O’Bannon compromised — he wrote good LAPD officers and bad feds. They couldn’t have cast the roles better. As Scheider’s aging, good-natured commanding officer, Warren Oates is an absolute delight. Oates, a legend of Sam Peckinpah westerns and offbeat hits like Two-Lane Blacktop, died just a month after filming wrapped. It’s the kind of role any actor would want as their last.

Equally good in the opposite role is McDowell (who was terrified of flying), who oozes cockiness and smarm while serving a formidable threat to Scheider.

Warren Oates and Scheider meet the Blue Thunder. Image courtesy of Reel Film Reviews.

After starring in Jaws and The French Connection, Scheider didn’t take the path most Hollywood actors did at the birth of the blockbuster. He was tempted with the Jaws sequel and the offer of continuing the franchise in the third, to which he responded that “Mephistopheles himself” could not have made him accept.

Instead, Scheider’s late-70s and 80s are overloaded with films that are only starting to be appreciated now - John Frankenheimer’s 52 Pickup, Robert Benton’s Still of the Night and William Friedkin’s remake of The Wages of Fear, Sorcerer. Blue Thunder fits in nicely.

Blue Thunder’s popularity spawned a TV spinoff with James Farentino and a young Dana Carvey. It lasted one season.

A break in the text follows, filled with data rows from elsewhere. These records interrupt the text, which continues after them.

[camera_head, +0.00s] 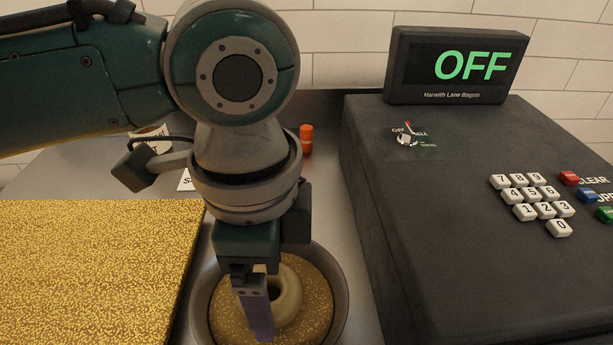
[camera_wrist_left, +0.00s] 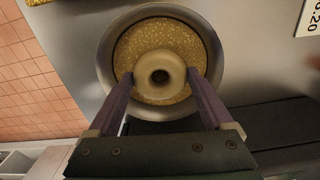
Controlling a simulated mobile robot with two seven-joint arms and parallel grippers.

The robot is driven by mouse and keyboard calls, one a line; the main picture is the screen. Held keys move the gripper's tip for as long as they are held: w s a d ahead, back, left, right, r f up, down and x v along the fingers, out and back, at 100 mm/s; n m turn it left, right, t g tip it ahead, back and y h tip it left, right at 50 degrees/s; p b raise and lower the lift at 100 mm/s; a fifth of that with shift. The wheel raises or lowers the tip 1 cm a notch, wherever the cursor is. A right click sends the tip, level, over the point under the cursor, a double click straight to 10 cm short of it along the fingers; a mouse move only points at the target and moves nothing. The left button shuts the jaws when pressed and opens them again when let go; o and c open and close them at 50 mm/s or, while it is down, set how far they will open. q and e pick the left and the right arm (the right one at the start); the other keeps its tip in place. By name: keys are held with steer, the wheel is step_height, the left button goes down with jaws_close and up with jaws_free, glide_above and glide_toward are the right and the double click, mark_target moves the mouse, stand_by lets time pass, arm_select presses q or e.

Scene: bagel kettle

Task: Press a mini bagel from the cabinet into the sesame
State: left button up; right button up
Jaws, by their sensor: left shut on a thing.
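A pale mini bagel (camera_head: 288,294) is between the fingers of my left gripper (camera_head: 262,318), over the sesame bowl. In the left wrist view the bagel (camera_wrist_left: 160,76) sits near the middle of the sesame (camera_wrist_left: 136,52), with my left gripper's fingers (camera_wrist_left: 160,88) on both sides of it. The sesame (camera_head: 316,302) fills a round metal bowl (camera_head: 340,292). The gripper is shut on the bagel. It looks low in the bowl, but I cannot tell whether the bagel touches the seeds. My right gripper is not in view.
A dark cash register (camera_head: 365,180) with an OFF display (camera_head: 458,66) stands close on the right. A seed-covered slab (camera_head: 90,270) lies on the left. A small orange-topped shaker (camera_head: 306,140) and a labelled container (camera_head: 152,138) stand behind my arm.

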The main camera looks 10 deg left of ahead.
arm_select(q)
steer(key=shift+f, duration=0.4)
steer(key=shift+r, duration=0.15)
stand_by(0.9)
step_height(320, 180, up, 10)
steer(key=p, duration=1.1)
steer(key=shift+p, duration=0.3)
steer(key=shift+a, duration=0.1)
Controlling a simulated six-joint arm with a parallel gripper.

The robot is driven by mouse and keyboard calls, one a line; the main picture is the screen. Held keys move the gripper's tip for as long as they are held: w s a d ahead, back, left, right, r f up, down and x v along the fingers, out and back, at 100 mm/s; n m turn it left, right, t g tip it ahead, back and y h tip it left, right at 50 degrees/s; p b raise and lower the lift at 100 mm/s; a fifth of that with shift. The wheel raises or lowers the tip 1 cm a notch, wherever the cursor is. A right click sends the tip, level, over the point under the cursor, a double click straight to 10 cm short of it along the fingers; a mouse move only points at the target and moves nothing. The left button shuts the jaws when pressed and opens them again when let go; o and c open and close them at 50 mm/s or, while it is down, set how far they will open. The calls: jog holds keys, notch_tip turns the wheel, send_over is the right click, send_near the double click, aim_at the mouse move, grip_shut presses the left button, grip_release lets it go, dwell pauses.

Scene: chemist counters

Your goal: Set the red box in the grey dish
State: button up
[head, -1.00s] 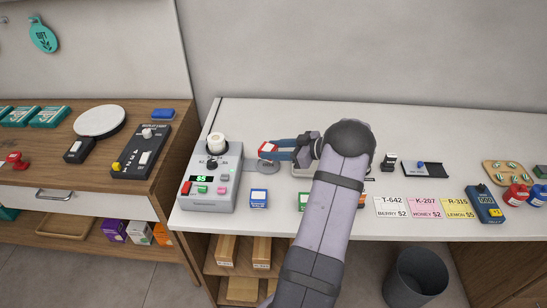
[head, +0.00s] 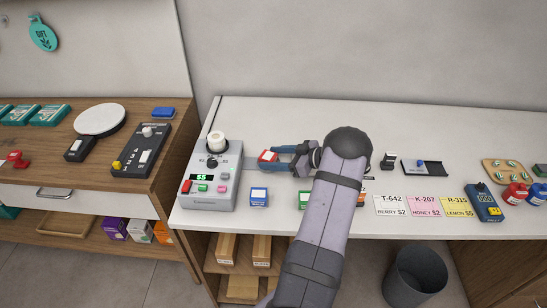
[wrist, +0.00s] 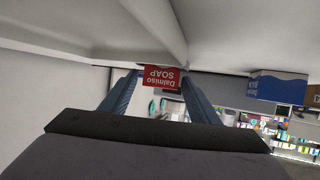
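The red box (head: 268,156) has a white patch on top and sits between my gripper's blue fingertips (head: 270,156). In the wrist view the box (wrist: 161,77) reads "Dalmiso SOAP" upside down, with a finger close on each side. My gripper looks shut on it. The box is low over the white counter, right of the grey till-like device. The grey dish is hidden behind the box and fingers in the head view. I cannot tell whether the box touches it.
The grey device (head: 210,176) stands close on the left. A blue box (head: 259,197) and a green box (head: 304,199) stand near the counter's front edge. Price cards (head: 425,206) lie to the right. The counter behind my gripper is clear.

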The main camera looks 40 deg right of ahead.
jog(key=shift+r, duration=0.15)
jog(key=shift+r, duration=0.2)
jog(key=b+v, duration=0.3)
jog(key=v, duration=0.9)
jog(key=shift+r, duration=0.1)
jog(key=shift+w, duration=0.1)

Are there still concerns about strange helicopter activity over Los Angeles? Just this January, a military training operation made the news and caught the attention of some more alarmist blogs.  The fears and concerns of the 1980s never went away, and with technological innovations surpassing imagination, they may be even more relevant.

While black helicopters may rightfully be dismissed, filed right next to Bigfoot, post-9/11 images of police in armored vehicles — essentially tanks — are enough to send shivers down the spine. Even in the excessively pro-cop world of Patriot’s Day, director Peter Berg couldn’t help but make them terrifying.

In Blue Thunder’s ACAB universe, before cops had tanks, it’s even more apparent.